Asset Allocation- Easing The Burden of Diversifying

Asset Allocation- Easing The Burden of Diversifying

Knowing how to build a diversified portfolio can seem overwhelming. Two words that seem to go hand in hand when investing are risk and return. Asset allocation can be an investor's primary tool for managing overall portfolio market risk by apportioning investment funds among categories of assets such as cash equivalents, stocks, and fixed income investments.

What Is Asset Allocation?
Asset allocation is the subjective and ongoing process of selecting the asset classes that could meet the goals and objectives of the investor, given the amount of investment risk. The goal is to provide the highest level of return for a given level of risk. For long-term goals you will probably want to put your savings into several different types of asset classes, such as stocks, bonds, and cash. How you divide your money between these different asset classes is called asset allocation. Asset allocation does not assure a profit or protect against a loss.

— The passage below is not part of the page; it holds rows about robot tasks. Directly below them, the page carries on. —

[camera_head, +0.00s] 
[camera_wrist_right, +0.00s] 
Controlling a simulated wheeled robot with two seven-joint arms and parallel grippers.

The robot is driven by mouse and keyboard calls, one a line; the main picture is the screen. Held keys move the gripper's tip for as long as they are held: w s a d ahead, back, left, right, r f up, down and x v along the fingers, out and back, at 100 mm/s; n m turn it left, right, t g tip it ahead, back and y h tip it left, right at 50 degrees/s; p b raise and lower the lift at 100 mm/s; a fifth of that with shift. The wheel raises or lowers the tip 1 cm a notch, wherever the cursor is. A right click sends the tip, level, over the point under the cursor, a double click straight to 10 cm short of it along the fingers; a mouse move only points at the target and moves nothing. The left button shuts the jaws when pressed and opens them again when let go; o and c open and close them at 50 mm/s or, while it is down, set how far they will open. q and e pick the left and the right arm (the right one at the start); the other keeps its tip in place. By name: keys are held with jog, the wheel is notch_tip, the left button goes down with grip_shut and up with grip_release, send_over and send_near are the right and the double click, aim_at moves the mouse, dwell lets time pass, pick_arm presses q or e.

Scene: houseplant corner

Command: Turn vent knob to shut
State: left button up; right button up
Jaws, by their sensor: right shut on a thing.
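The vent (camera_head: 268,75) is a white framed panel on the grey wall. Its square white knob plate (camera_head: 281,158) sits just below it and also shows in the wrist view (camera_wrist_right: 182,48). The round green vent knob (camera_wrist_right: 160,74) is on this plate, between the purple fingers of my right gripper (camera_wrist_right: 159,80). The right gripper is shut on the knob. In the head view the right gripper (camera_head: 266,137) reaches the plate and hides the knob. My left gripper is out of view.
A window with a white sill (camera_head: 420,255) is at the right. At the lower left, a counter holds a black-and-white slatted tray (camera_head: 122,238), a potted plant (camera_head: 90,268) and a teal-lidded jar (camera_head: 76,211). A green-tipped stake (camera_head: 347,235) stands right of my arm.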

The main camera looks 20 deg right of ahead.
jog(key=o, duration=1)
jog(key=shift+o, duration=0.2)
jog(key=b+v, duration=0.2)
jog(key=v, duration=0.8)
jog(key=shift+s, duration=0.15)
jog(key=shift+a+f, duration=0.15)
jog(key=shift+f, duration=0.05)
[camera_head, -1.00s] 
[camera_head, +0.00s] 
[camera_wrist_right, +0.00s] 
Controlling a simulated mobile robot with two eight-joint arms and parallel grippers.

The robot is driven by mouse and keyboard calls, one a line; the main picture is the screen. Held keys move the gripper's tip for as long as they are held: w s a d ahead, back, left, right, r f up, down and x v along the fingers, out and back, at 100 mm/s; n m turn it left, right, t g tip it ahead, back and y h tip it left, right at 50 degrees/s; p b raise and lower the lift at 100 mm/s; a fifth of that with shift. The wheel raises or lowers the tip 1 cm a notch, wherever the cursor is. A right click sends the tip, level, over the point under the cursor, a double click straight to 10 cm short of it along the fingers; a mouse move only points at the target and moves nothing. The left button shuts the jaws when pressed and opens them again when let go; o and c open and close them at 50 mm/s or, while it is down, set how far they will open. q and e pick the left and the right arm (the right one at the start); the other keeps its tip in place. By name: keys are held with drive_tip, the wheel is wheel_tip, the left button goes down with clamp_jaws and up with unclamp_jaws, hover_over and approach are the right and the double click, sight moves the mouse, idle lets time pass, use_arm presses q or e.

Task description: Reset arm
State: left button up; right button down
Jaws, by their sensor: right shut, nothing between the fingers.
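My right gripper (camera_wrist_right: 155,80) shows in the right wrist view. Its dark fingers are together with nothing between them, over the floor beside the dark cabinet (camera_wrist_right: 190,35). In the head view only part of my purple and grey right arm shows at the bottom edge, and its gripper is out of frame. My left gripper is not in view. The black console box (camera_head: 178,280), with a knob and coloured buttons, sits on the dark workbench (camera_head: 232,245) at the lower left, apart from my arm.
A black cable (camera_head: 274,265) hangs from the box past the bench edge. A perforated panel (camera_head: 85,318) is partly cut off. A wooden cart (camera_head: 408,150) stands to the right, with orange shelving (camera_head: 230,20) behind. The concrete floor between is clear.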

What Are The Right Choices For Me?
Determining the proper allocation of your funds into the various asset classes is first based upon your risk tolerance. If you are risk averse, you would want to hold more fixed income assets such as cash equivalents and investment grade bonds and less variable value assets such as stocks. If you have a higher risk tolerance, a higher percentage of stocks would be allocated to the portfolio. The second factor in determining your asset allocation is your time horizon for the investment. You may have different time horizons in which to meet your various financial goals, such as saving for a house, starting a college fund, or planning a financially secure retirement. When you need the money and for what purpose are as important in determining the appropriate allocation as your risk tolerance. In general, short-term goals can be met with more conservative investments. Long-term goals may be achieved by taking a more aggressive approach because the money is not needed currently, therefore short-term volatility can be waited out.

Rebalancing- Keeping On Course
Over time, the holdings in your portfolio may deviate from your target allocation because of market fluctuation. Your allocation may no longer reflect your financial goals and time horizon, and you will need to rebalance. Also, as you approach the end of your time horizon and have reached your goal, you may want to assume less risk and may need to rebalance. Many of today's investment plans offer rebalancing as a tactical planning option.

There is no one correct asset allocation for everyone. One size does not fit all, allocations change with time, the economy, and profile of the investor. Deciding on the right asset allocation may be your most important decision. Carefully consider what you hope to achieve though investing before you choose the make-up of your portfolio. To help you develop an asset allocation plan, consult with your financial professional.